§ Given records:
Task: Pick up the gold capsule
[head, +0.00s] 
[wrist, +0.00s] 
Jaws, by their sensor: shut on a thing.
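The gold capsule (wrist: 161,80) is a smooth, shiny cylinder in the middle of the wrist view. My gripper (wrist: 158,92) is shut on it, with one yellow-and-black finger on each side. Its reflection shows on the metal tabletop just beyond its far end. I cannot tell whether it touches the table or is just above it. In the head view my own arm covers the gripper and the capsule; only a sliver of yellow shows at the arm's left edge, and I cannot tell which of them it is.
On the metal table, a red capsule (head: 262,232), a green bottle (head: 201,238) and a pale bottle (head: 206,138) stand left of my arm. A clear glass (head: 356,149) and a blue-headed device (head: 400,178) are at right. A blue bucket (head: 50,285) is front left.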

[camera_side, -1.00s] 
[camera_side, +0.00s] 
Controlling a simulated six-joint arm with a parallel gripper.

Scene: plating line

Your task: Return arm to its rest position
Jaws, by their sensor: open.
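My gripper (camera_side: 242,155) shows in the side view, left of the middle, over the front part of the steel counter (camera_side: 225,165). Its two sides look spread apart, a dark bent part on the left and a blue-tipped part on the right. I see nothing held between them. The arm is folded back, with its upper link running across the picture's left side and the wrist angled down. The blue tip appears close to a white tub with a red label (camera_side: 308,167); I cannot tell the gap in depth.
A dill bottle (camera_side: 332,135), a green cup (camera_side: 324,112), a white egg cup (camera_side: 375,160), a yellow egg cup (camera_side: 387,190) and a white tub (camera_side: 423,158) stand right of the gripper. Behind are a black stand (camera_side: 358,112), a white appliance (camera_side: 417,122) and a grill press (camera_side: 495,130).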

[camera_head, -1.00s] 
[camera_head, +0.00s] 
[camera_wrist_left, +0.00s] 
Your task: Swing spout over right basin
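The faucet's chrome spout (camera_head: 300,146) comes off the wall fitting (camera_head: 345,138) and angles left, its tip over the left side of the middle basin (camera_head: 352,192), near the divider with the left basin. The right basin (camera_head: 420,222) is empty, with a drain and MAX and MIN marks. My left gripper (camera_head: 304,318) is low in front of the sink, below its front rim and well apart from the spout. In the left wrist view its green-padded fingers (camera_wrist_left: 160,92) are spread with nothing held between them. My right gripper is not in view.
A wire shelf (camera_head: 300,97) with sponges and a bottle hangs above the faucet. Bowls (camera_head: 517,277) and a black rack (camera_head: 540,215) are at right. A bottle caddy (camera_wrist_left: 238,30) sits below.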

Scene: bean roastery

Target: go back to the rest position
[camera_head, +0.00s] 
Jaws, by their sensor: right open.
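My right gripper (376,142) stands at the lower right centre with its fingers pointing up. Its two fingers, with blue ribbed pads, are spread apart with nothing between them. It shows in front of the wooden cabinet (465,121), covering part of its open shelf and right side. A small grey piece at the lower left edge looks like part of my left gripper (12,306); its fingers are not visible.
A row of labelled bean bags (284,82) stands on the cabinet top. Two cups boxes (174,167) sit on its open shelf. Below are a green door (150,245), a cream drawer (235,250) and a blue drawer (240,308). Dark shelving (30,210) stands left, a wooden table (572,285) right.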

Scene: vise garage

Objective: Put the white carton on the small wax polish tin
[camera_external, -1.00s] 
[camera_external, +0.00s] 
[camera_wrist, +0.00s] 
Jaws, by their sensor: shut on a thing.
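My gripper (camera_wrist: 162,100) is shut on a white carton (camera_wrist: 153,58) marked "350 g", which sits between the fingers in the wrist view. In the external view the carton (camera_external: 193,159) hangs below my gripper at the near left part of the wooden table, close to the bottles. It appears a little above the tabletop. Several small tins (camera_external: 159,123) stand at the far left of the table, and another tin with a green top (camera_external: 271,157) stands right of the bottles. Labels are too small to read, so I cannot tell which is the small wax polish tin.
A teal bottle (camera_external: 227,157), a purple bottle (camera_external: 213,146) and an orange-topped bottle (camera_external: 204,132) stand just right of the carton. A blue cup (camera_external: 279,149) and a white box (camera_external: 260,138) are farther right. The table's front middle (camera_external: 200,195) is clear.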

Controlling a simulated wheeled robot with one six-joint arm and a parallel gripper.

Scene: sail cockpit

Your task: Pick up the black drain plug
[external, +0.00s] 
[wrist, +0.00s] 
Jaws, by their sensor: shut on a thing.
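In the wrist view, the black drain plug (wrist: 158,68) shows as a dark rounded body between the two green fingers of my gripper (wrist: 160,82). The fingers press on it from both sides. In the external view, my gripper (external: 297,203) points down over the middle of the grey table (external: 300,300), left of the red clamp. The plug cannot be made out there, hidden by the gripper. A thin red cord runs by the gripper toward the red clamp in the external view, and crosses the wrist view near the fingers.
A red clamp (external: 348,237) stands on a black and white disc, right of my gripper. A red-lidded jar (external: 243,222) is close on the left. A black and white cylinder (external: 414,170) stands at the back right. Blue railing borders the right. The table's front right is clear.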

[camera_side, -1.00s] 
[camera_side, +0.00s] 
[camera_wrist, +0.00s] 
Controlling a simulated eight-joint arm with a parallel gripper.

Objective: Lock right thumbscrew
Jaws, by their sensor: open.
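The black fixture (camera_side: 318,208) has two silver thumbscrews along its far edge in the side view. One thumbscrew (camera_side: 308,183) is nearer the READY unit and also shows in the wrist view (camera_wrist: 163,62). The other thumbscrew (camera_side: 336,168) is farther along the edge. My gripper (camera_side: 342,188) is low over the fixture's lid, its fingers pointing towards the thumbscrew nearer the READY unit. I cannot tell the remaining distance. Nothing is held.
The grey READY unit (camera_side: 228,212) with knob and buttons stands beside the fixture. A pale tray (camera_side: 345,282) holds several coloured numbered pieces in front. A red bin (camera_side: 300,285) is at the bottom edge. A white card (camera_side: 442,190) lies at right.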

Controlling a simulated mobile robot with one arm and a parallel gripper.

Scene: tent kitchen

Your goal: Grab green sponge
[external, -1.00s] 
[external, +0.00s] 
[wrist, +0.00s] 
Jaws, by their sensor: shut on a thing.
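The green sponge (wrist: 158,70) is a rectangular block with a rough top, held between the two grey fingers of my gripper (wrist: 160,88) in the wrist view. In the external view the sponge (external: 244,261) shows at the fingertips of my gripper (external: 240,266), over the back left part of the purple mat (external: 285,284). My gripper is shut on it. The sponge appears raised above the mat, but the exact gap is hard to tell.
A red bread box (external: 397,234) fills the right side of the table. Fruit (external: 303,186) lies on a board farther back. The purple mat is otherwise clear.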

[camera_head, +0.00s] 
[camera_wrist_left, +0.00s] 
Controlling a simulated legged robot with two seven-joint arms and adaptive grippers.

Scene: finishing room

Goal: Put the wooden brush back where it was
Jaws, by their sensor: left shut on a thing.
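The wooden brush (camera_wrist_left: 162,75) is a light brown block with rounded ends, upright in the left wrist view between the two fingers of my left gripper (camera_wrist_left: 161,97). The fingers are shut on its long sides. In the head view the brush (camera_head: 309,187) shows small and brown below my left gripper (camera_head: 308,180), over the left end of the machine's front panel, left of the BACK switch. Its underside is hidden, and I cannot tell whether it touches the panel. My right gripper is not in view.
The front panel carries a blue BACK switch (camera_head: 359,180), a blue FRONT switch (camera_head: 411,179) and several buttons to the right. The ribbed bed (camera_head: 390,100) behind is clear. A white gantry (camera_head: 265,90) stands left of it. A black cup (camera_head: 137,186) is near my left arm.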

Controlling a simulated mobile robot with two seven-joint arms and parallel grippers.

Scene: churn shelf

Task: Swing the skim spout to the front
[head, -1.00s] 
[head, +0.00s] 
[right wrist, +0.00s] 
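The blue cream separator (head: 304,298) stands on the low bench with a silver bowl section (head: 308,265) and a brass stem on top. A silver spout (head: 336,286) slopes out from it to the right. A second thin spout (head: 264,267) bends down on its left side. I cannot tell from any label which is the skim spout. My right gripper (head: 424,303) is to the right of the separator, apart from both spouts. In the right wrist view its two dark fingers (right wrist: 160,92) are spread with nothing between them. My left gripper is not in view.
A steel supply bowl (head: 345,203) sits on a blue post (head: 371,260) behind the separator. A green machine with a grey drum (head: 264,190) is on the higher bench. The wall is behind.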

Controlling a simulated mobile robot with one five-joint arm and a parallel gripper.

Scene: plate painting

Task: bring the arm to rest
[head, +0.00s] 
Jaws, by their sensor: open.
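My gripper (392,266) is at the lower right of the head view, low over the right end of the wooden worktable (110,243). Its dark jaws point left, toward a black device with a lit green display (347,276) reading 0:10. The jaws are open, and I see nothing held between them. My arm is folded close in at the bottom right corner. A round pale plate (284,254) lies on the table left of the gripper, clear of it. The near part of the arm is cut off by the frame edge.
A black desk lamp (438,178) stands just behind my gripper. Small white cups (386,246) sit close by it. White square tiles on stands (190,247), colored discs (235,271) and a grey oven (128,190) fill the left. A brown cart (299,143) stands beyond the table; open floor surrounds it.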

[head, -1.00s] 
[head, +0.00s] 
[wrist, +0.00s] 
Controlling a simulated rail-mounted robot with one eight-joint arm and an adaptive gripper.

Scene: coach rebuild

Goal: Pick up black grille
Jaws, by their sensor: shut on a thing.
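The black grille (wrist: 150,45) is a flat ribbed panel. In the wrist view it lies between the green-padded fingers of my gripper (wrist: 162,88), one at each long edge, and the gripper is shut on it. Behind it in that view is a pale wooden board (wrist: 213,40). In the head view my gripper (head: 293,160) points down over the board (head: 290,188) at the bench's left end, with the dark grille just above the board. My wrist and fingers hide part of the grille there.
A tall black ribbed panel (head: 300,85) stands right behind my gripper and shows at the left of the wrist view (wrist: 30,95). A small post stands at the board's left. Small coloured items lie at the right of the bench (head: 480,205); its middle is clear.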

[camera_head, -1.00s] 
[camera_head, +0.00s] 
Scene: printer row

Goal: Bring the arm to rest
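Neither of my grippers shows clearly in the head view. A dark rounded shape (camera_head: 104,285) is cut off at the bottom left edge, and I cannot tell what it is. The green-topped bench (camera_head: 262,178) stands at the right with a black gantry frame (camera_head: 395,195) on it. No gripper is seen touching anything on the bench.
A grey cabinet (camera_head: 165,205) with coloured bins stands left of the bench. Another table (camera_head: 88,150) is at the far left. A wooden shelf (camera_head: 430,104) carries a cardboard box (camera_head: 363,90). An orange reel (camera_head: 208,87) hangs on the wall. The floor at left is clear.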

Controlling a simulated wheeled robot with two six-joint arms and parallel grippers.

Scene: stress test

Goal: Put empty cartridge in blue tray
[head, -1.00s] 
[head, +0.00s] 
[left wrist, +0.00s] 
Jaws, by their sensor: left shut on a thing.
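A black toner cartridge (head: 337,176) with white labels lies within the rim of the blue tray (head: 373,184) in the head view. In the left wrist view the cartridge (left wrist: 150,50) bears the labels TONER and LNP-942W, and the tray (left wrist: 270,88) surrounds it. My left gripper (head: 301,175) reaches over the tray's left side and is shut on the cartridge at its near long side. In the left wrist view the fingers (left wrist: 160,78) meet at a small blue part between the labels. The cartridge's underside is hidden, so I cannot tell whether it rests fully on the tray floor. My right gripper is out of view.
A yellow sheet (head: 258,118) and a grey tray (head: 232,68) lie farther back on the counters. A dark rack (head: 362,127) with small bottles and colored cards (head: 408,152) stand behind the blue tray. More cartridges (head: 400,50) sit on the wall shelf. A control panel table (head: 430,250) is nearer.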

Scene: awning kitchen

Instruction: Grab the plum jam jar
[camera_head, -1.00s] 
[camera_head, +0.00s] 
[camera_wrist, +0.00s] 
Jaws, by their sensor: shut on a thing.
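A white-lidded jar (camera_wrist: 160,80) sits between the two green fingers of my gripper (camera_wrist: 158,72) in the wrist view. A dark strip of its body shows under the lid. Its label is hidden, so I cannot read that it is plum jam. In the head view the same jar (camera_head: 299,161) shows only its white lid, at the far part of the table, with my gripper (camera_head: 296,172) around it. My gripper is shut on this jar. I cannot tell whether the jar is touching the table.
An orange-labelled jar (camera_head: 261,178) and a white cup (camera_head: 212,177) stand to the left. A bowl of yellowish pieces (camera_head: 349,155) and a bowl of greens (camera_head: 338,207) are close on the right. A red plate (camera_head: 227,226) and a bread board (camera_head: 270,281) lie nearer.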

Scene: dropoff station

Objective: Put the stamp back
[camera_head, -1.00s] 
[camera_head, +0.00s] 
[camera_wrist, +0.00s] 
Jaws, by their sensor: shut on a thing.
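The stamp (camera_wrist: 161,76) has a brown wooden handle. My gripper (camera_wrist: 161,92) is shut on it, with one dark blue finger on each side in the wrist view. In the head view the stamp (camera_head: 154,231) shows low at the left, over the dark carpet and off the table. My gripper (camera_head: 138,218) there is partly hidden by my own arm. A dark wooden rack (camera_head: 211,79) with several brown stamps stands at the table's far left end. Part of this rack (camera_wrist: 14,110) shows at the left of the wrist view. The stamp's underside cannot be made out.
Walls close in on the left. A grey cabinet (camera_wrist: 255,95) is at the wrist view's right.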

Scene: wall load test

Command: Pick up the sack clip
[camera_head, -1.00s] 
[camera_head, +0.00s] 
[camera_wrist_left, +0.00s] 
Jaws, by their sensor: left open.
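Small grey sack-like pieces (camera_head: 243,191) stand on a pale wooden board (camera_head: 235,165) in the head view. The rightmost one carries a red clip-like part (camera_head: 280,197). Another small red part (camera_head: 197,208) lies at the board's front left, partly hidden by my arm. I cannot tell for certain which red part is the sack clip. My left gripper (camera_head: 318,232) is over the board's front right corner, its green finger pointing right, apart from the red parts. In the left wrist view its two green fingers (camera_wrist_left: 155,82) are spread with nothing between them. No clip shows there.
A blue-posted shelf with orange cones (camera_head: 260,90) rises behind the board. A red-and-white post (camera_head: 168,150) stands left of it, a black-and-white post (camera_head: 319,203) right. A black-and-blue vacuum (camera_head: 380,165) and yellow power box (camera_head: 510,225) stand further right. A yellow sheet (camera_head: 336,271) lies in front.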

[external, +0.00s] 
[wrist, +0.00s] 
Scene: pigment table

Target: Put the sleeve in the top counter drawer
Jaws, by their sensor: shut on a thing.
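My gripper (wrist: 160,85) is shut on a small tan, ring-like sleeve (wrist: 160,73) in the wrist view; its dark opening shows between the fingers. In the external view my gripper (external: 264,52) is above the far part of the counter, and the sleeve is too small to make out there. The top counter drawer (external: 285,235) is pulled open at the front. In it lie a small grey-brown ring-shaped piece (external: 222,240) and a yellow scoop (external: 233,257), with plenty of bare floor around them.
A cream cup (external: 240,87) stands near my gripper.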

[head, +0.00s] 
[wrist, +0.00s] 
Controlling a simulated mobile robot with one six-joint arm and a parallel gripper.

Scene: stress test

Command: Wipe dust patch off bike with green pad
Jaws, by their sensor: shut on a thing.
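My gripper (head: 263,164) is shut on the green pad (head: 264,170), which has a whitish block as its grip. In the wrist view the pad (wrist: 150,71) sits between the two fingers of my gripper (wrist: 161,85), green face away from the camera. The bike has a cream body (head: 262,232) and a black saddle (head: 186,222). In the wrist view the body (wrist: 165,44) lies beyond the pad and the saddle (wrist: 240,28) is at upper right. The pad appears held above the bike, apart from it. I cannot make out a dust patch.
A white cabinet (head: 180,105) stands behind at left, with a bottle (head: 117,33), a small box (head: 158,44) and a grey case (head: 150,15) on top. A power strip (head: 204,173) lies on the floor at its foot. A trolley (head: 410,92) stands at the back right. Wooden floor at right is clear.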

§ Set task: Spot every line that holds "robot" and copy it.

§ Complete response:
Controlling a simulated wheeled robot with one six-joint arm and a parallel gripper.
Controlling a simulated mobile robot with one arm and a parallel gripper.
Controlling a simulated legged robot with two seven-joint arms and adaptive grippers.
Controlling a simulated mobile robot with two seven-joint arms and parallel grippers.
Controlling a simulated mobile robot with one five-joint arm and a parallel gripper.
Controlling a simulated rail-mounted robot with one eight-joint arm and an adaptive gripper.
Controlling a simulated wheeled robot with two six-joint arms and parallel grippers.
Controlling a simulated mobile robot with one six-joint arm and a parallel gripper.

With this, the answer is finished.